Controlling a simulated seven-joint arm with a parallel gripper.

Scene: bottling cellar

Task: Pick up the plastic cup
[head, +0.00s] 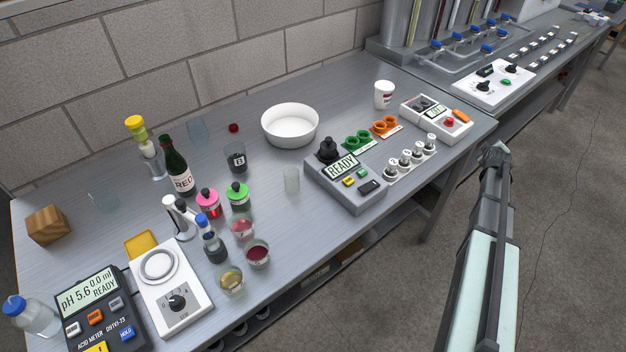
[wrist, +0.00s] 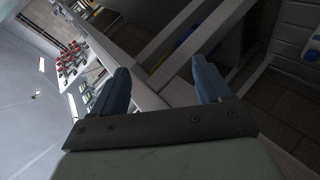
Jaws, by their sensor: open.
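A white cup with a dark red label (head: 383,95) stands farther back on the right. My gripper (wrist: 160,80) is open and empty in the wrist view, its two dark fingers wide apart. No cup is between them, and I cannot make out a cup in that view. In the head view my arm is beyond the bench's front edge, at the right.
Left of the translucent cup stand a dark cup (head: 236,158), green-capped (head: 239,197) and pink-capped (head: 207,203) bottles, and glasses with red liquid (head: 257,254). A white bowl (head: 290,125) is behind. The READY unit (head: 345,182) is close on the right. Bare bench lies in front.

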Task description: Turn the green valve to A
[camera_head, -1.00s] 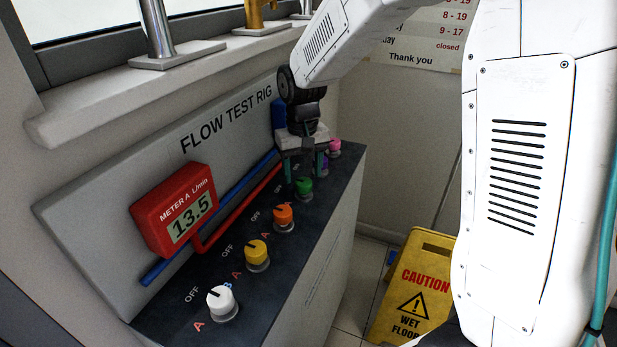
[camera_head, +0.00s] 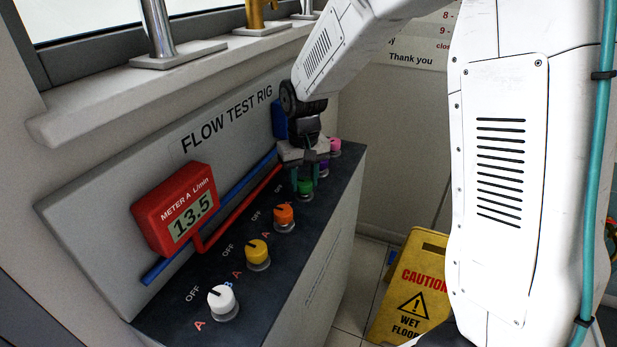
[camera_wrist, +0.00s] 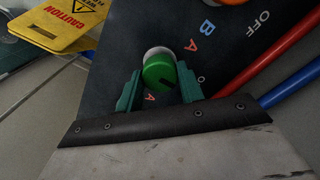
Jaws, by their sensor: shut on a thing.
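The green valve (camera_head: 305,187) is a round knob on the dark top of the flow test rig. It also shows in the wrist view (camera_wrist: 160,72), with a dark pointer notch on its face towards the lower right. My gripper (camera_head: 305,180) is lowered over it, its two green fingers on either side of the knob. In the wrist view the fingers of my gripper (camera_wrist: 162,88) are shut on the knob. A red letter A shows just below the knob in the wrist view; other markings around it are partly hidden by my gripper.
White (camera_head: 222,301), yellow (camera_head: 257,253) and orange (camera_head: 284,216) knobs stand in a row before the green one. Purple (camera_head: 322,168) and pink (camera_head: 334,146) knobs stand close beyond it. A red meter (camera_head: 175,210) reads 13.5. A yellow wet-floor sign (camera_head: 412,290) stands right of the rig.

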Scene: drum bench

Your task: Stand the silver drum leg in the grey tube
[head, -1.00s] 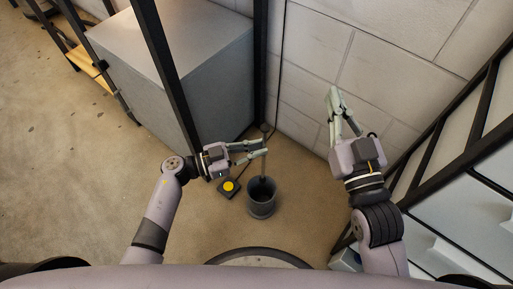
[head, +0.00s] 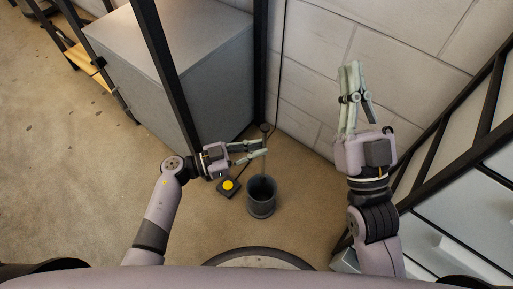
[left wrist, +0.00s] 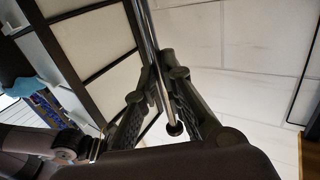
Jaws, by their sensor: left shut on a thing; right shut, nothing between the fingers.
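The silver drum leg (head: 261,164) is a thin rod with a dark knob at its upper end in the head view. My left gripper (head: 265,148) is shut on it just above the grey tube. The leg also crosses the left wrist view (left wrist: 150,35), between the fingers (left wrist: 167,95), and ends in a dark tip there. The grey tube (head: 261,205) stands upright and open-topped on the floor. The leg's lower part is near the tube's back rim; I cannot tell whether it is inside. My right gripper (head: 352,68) is shut and empty, raised before the wall.
A black box with a yellow button (head: 228,185) lies on the floor left of the tube. A large grey box (head: 185,75) and black frame posts stand to the left. A block wall (head: 400,60) closes the back, and a black-framed rack (head: 440,150) stands at the right.

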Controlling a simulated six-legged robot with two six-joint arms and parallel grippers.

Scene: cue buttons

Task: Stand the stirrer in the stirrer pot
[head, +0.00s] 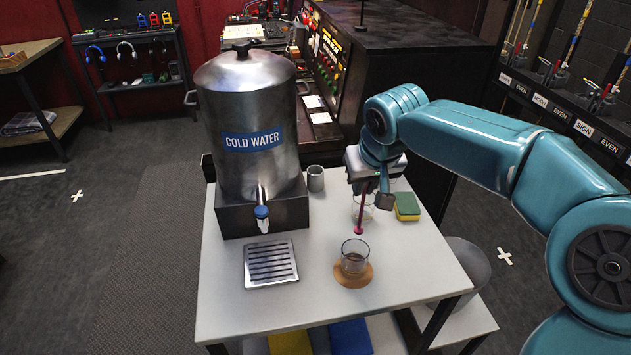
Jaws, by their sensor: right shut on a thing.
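My right gripper (369,188) is shut on the stirrer (362,212), a thin dark red stick with a pinkish-red lower end. The stirrer hangs nearly upright with its lower end down. In the picture it crosses in front of a clear glass (369,212); I cannot tell how far apart they are. A small grey metal cup (316,179), which looks like the stirrer pot, stands beside the water urn, left of my gripper. Its inside is hard to make out. My left gripper is not in view.
A glass with a little dark liquid (354,259) stands on a cork coaster (352,277). The steel cold water urn (245,105) and its drip tray (271,263) take up the left of the white table (225,313). A green and yellow sponge (407,207) lies at the right.

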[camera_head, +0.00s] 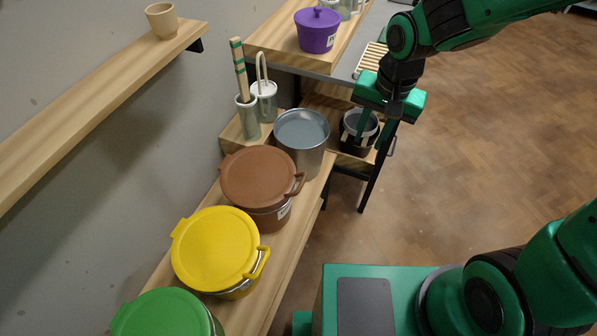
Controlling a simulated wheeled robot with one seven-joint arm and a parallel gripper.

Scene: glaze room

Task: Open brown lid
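The brown lid (257,174) lies flat on a brown pot (272,219) on the wooden shelf, between the yellow-lidded pot and a metal pot. The lid looks closed. Its loop handle (298,184) sticks out at the right side. My gripper (371,136) is up and to the right of the lid, apart from it. Its two green fingers point down and are spread, with nothing visibly held between them. They overlap a dark bucket in the picture; the height above it is hard to tell.
A yellow-lidded pot (214,249) and a green-lidded pot (166,318) stand nearer on the shelf. An open metal pot (301,141) stands just beyond the brown one. A dark bucket (349,143) is near my fingers. A purple pot (317,33) sits higher up. Floor to the right is clear.

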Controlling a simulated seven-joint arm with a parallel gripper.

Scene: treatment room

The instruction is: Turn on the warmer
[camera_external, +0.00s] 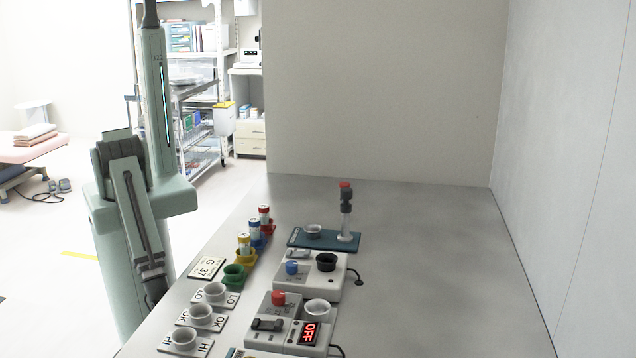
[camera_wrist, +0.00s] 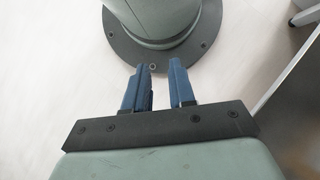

========================================

## CHALLENGE
Select the lines from the entries that include the word "Scene".

## PROBLEM SOLUTION
Scene: bottling cellar
Scene: drum bench
Scene: cue buttons
Scene: glaze room
Scene: treatment room

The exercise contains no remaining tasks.